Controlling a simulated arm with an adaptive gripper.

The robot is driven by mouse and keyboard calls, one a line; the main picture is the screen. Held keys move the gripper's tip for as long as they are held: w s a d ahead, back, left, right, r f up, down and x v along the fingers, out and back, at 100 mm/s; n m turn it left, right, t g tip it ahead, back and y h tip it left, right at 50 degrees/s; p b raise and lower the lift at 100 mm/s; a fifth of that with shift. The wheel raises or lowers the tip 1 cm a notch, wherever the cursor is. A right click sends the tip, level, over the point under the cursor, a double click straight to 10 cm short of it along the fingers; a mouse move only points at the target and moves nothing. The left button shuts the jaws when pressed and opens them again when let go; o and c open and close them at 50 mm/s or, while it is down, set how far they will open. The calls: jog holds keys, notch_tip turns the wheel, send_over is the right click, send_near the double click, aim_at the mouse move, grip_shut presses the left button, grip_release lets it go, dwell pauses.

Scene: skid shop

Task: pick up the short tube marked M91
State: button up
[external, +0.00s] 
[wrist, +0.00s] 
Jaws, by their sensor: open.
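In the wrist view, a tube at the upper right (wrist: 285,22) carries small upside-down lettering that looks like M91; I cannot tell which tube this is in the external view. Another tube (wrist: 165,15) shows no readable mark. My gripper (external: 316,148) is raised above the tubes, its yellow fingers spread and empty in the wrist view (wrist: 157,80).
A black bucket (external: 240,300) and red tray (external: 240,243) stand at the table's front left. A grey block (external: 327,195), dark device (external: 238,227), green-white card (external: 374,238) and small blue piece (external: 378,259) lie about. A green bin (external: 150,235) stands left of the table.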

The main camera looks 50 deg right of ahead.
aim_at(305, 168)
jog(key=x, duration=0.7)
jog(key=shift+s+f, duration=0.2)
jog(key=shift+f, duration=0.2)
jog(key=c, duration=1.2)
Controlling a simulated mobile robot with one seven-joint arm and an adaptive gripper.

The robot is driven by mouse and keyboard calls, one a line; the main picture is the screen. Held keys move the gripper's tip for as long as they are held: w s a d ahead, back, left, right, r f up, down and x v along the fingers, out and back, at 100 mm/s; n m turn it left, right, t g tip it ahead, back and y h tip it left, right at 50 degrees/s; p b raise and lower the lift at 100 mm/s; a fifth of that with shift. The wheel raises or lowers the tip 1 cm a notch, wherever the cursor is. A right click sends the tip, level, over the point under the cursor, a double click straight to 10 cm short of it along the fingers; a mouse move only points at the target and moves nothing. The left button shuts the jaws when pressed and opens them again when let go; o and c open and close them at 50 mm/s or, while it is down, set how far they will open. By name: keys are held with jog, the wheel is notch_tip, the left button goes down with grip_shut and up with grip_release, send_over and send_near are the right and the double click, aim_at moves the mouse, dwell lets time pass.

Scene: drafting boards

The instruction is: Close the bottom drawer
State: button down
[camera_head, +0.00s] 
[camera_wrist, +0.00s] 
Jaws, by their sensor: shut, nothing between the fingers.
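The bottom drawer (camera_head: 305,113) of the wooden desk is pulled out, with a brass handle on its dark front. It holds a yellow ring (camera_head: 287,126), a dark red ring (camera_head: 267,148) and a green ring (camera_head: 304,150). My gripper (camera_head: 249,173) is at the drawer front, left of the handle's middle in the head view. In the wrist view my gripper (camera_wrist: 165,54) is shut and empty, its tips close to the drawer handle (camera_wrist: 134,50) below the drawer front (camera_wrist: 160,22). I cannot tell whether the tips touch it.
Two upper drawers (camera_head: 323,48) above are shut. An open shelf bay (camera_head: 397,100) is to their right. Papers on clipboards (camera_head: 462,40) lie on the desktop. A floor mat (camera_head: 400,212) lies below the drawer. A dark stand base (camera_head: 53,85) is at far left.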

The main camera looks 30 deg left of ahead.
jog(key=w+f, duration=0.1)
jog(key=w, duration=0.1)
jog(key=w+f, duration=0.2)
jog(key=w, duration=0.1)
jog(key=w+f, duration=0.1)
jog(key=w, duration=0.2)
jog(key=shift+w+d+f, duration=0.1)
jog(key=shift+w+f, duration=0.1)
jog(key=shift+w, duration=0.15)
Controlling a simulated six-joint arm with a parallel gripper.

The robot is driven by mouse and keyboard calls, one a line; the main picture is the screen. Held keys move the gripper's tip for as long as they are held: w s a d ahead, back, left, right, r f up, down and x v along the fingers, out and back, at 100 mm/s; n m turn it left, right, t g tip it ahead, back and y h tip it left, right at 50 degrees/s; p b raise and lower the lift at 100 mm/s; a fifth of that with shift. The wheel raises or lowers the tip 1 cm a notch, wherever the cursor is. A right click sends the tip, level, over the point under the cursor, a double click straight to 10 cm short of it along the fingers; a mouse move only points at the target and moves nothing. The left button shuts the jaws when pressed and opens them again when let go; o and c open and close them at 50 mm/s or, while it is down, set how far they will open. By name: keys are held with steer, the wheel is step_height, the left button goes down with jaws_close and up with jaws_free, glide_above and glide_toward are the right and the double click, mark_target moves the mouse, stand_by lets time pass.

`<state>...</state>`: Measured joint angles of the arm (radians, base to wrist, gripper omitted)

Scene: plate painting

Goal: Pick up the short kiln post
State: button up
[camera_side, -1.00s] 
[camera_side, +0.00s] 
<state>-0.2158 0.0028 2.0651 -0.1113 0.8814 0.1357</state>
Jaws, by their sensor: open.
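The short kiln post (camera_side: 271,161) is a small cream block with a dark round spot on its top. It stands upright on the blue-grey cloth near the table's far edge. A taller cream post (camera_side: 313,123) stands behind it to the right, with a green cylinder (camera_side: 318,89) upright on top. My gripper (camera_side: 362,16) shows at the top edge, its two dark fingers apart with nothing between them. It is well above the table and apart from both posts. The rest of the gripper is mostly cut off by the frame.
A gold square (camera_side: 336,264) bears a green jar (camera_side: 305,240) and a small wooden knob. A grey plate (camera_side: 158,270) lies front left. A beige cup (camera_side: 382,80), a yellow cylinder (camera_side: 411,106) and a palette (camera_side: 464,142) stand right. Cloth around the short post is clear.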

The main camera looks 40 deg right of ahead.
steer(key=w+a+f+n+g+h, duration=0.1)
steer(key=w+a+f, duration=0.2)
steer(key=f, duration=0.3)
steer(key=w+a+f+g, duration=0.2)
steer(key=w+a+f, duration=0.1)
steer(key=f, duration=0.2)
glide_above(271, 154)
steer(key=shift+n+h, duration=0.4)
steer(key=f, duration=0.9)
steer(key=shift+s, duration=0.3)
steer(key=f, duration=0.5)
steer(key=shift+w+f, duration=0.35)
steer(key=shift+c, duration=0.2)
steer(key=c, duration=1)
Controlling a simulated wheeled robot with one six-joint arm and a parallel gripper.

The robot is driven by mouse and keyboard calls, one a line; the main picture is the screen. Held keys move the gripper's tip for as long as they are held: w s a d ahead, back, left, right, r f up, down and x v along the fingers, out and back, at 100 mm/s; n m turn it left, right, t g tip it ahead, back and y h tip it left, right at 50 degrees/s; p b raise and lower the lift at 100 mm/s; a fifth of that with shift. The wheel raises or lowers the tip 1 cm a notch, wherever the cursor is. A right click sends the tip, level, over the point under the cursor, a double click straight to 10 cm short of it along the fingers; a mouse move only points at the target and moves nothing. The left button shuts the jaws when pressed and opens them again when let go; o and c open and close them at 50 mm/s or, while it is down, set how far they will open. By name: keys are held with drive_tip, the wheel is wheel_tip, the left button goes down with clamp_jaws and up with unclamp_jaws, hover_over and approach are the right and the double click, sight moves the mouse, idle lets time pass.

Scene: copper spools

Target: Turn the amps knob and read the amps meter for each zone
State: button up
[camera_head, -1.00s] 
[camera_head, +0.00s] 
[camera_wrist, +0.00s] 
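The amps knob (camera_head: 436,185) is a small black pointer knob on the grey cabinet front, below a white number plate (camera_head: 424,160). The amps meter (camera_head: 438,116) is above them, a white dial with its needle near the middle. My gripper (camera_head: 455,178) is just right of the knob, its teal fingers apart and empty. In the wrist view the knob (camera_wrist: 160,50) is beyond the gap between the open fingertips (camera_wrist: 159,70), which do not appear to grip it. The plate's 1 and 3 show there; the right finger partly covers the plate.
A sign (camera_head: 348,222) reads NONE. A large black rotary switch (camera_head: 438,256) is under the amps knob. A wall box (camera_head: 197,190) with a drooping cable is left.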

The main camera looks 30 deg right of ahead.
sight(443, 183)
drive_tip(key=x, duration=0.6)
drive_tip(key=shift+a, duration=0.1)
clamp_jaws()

= = = = =

**Exercise requirements**
Which lines in the listing above hold the word "Scene"? Show each of them.

**Finished exercise**
Scene: skid shop
Scene: drafting boards
Scene: plate painting
Scene: copper spools

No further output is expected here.